## EXERCISE
Reproduce only this span: the line containing "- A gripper", the line containing "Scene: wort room", and every line between them, all exactly as given.

## DATASET CONTENT
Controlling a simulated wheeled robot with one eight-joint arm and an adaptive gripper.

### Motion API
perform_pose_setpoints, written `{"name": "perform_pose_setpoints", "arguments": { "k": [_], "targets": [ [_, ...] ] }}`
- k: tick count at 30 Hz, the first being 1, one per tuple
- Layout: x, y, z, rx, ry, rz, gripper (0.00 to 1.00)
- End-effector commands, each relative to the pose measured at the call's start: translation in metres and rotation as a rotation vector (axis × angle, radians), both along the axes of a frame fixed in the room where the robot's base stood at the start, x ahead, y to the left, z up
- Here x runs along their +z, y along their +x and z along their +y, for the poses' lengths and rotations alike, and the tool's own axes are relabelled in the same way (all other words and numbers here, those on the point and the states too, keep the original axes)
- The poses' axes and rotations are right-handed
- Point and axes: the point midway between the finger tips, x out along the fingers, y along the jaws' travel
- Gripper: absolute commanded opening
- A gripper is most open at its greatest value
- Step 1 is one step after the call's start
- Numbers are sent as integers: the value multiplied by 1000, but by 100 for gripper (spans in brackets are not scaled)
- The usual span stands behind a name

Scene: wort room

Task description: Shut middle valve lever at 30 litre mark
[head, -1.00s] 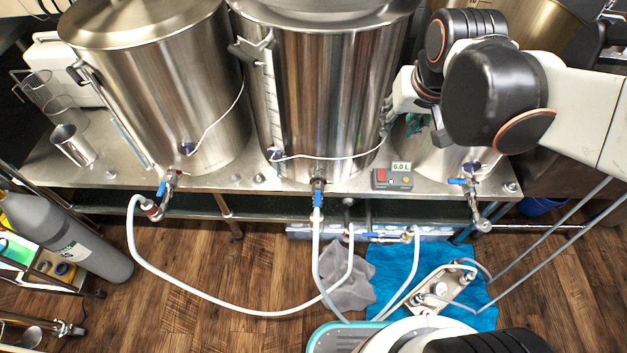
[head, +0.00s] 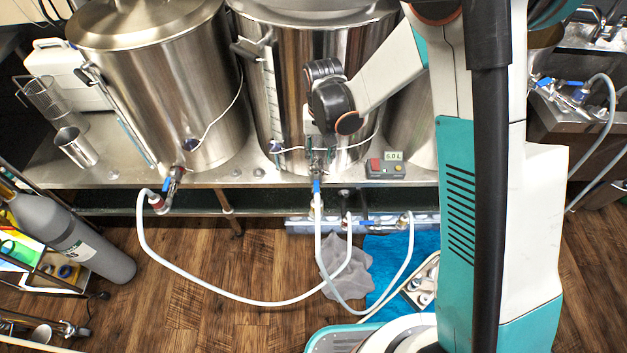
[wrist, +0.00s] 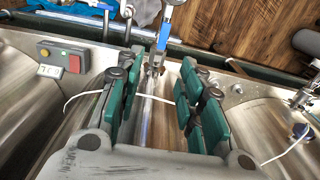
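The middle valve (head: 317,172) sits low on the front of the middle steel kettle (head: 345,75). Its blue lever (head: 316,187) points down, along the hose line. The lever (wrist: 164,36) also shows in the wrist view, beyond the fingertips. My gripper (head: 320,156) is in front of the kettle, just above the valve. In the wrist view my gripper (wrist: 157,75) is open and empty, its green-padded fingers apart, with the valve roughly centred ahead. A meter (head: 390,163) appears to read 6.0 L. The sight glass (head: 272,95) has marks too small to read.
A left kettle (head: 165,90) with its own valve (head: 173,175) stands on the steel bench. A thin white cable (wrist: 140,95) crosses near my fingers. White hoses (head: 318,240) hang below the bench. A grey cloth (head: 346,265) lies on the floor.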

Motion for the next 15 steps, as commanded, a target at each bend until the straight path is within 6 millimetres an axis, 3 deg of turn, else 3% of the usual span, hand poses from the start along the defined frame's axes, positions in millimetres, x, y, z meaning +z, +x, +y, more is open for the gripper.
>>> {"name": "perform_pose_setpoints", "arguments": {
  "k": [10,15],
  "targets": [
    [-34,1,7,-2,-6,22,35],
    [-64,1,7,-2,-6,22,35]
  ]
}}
==
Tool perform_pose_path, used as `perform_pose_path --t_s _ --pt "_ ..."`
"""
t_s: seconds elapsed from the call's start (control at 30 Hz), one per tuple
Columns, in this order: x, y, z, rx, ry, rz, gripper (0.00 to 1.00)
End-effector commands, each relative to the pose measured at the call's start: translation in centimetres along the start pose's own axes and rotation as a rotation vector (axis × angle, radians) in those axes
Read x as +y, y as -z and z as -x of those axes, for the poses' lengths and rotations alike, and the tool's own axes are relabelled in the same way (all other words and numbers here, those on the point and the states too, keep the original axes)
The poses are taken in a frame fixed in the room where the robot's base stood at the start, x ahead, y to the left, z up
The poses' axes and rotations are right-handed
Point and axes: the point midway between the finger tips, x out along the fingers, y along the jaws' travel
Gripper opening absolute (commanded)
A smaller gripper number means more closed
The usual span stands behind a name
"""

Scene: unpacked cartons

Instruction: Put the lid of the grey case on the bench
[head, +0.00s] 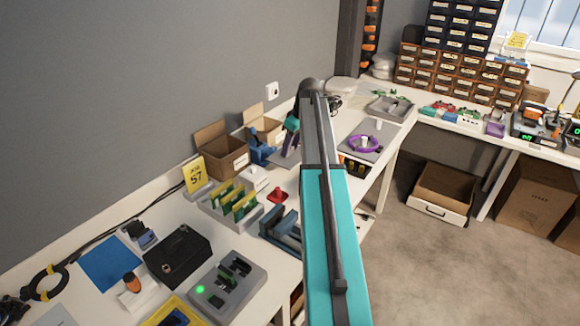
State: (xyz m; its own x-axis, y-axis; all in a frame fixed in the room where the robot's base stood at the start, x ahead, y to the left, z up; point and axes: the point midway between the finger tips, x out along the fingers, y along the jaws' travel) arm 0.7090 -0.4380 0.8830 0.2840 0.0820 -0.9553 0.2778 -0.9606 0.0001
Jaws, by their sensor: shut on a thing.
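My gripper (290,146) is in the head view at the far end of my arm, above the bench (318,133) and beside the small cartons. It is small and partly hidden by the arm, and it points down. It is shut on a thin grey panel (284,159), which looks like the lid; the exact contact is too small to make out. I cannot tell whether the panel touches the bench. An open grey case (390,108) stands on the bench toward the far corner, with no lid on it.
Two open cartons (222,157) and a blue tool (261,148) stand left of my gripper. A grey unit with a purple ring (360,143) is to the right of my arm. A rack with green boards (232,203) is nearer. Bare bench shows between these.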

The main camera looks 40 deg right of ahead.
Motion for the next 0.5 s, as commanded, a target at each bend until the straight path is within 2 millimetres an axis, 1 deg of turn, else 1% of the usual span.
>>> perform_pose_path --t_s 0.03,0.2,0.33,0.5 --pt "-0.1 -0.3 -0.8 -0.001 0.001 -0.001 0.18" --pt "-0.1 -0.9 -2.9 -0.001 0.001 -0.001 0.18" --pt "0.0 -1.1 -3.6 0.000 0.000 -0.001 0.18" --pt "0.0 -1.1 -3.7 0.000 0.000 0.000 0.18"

## ANSWER TO THE EXERCISE
- A gripper is most open at its greatest value
- Step 1 is one step after the call's start
- Numbers are sent as integers: the value multiplied by 1000, but by 100 for gripper (spans in brackets are not scaled)
- The usual span stands behind a name

Scene: wort room

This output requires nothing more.